== Recorded data ==

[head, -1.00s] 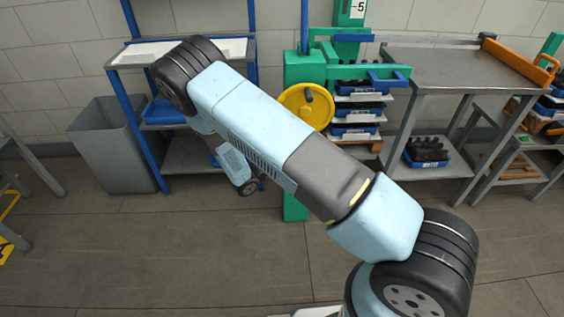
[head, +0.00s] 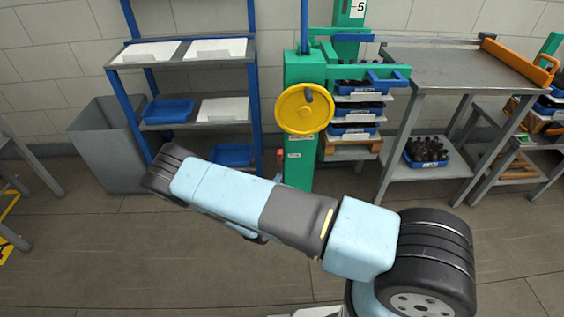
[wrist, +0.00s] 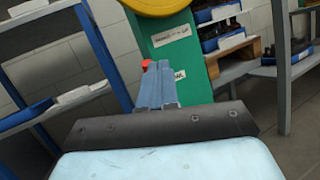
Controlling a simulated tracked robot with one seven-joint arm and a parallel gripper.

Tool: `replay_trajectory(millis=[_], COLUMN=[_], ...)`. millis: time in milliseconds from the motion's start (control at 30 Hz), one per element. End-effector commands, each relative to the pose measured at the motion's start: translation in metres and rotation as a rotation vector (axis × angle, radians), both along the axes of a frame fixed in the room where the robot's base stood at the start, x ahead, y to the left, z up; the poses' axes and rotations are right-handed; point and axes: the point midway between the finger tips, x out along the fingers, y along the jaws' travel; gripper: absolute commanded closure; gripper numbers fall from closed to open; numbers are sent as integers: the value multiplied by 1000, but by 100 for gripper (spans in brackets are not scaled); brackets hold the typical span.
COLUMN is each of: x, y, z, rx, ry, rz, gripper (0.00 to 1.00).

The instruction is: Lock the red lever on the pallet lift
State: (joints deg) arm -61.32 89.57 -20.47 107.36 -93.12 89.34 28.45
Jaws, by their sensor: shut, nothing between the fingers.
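The pallet lift is a green post (head: 300,172) with a yellow handwheel (head: 303,108) on its front. The red lever (head: 280,154) shows as a small red piece at the post's left edge, below the wheel. In the wrist view the lever's red end (wrist: 147,64) peeks out just beyond my fingertips, and the rest of it is hidden behind them. My gripper (wrist: 156,68) is shut and empty, pointing at the lower part of the green post (wrist: 180,55). I cannot tell whether it touches the lever.
A blue-framed shelf (head: 185,55) with white and blue trays stands left of the lift, with a grey bin (head: 105,145) beyond it. A grey metal table (head: 440,68) stands on the right, above a blue crate of dark bottles (head: 427,152). The front floor is clear.

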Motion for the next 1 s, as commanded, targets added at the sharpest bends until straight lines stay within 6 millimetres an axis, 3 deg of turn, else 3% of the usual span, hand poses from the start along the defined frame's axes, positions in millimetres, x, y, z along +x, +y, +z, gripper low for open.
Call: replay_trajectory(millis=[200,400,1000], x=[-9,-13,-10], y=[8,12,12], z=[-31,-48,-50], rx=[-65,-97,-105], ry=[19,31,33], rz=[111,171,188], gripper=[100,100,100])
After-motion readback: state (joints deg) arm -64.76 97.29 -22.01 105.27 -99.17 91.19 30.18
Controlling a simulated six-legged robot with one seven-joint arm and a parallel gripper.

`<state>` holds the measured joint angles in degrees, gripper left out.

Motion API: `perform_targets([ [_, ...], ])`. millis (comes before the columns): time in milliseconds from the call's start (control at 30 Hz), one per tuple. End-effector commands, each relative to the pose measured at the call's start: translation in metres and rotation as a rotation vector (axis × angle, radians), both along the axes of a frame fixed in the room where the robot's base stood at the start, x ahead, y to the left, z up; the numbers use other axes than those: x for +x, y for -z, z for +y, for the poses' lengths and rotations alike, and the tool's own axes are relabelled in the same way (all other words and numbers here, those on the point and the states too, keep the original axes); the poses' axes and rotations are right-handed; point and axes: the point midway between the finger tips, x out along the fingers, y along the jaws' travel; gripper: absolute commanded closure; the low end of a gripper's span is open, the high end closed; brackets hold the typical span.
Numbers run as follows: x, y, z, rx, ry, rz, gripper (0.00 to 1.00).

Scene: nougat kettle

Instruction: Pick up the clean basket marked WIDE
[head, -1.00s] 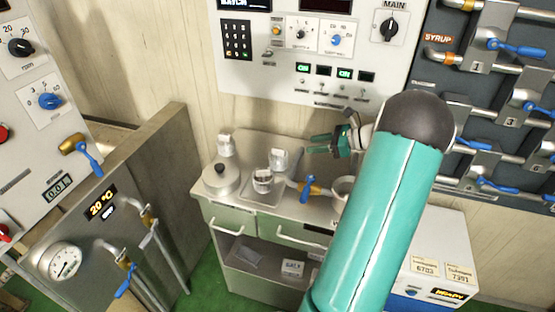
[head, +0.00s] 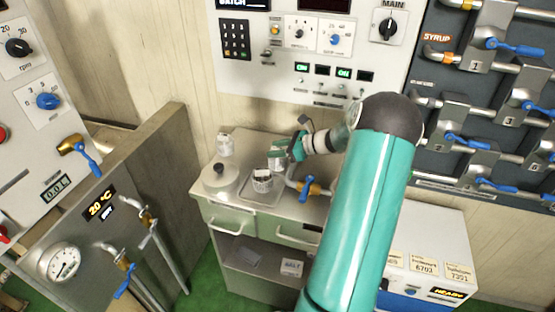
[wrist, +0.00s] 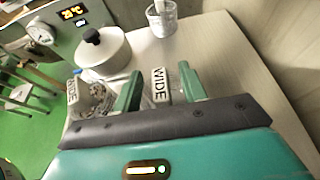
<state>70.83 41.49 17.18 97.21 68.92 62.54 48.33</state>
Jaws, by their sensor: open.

===

## Task statement
Provide only the count of lines in the data above that include the string "Controlling".

## Answer to this exercise
2